The type of art a country produces says a lot about what that country is. For example, American art is so varied and ranges over such a wide spectrum of styles and subject matter, it would at first seem to deny such a generalization, except that this broadness is, in fact, representative of the extreme diversity that IS so quintessentially American. In French art, we see an addiction to luscious, flamboyant color, a stubbornly independent stylistic creed, and a deep, abiding interest in complex design relationships, all characteristic of the French people as a whole. English art is restrained, highly organized compositionally, intellectual, and technically studied in its proper, Anglo-Saxon steadfastness. Dutch art has traditionally been quietly materialistic, intensely realistic, conservative in its use of color, tightly drawn to the point of tedium, and perhaps most of all, amazingly abundant. In each case, art paints a portrait of the nation, it's people, and its national identity.

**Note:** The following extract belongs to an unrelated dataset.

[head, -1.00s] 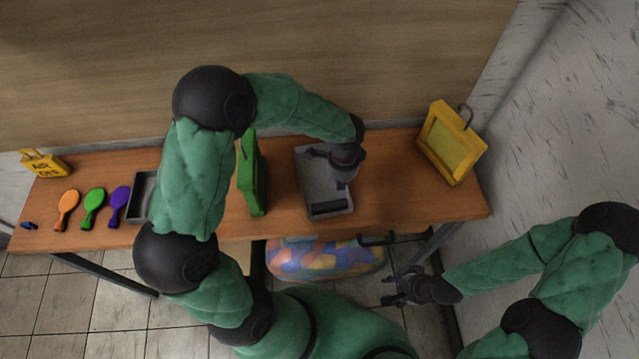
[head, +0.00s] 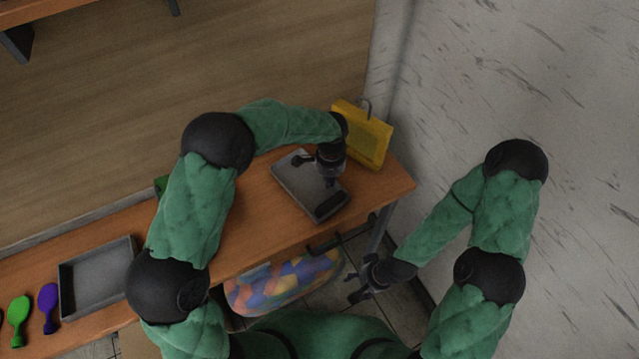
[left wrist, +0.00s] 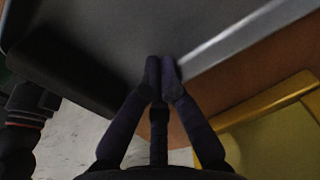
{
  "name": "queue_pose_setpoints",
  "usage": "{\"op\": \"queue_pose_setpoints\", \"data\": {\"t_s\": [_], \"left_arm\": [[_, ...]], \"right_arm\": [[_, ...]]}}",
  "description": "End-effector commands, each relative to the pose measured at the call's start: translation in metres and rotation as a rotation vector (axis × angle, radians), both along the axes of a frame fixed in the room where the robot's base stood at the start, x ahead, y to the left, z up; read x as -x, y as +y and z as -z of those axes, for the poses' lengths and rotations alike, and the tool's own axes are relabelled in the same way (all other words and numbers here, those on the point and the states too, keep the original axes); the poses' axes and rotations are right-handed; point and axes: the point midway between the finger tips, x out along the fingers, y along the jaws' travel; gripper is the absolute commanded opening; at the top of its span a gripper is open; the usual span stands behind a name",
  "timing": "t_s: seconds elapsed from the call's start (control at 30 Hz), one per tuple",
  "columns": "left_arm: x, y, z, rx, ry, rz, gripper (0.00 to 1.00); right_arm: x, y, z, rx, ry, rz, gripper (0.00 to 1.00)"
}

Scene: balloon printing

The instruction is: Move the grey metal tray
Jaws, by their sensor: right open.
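The grey metal tray (head: 290,180) is at the right part of the table, with a black bar (head: 332,204) at its near end. In the left wrist view the tray (left wrist: 120,30) fills the top, with its rim running to the upper right. My left gripper (head: 318,177) is at the tray's right side; in the left wrist view its fingertips (left wrist: 161,72) are close together on the rim. I cannot tell whether the tray is clear of the table. My right gripper (head: 362,282) is open and empty, below the table's front edge.
A yellow frame (head: 362,133) stands right behind the tray. Another grey tray (head: 95,280) lies at the left, beside purple (head: 48,305) and green (head: 19,318) paddles. A bag of coloured pieces (head: 285,283) is under the table.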

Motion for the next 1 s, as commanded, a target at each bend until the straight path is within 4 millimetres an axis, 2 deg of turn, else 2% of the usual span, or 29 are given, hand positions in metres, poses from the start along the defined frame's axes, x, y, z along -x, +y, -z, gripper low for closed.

I think with varying degrees of accuracy, one could go on and on in this discussion, but in the case of one particular country, the relationship between the nation and its art is so closely tied that one word says it all--Expressionism. And that country is Germany. German Expressionism is SO German we're tempted to make of this style of painting a single word. Of course there were the French Fauves and branches of Expressionism in nearly ever country espousing Western art, and even though it relies on the influence of Matisse and Van Gogh for it's roots, Expressionism is in essence, German to the CORE. And one artist in particular stands as the color bearer of this style both literally and figuratively. His name is Ernst Ludwig, Kirchner.

Kirchner's art is first and foremost about color. Born in 1880, he first studied architecture before, at the age of 22, starting to paint, being moved first by Van Gogh, then Matisse, and eventually Kandinsky. But unlike his fellow countryman, he never veered off into abstraction. His early work looks French, Fauvist, more like Van Gogh than some Van Gogh's I've seen (as in "Doris with a Collar", 1906). But after 1913 and Die Brucke (The Bridge), a group of like-minded artist which he helped found, his work took on a sharp, angular, Teutonic quality so characteristic of pre-WW I. German society it makes one shudder. Whether painting dour, well-dressed Berliners parading the streets of their cities (as in "Berlin Street Scene", 1913) or stark, sturdy, architectonic nudes, (as in "Nude Model", 1914) there is a strident quality to both his lines, colors, and painting technique that mark his Expressionism as more German than sauerkraut.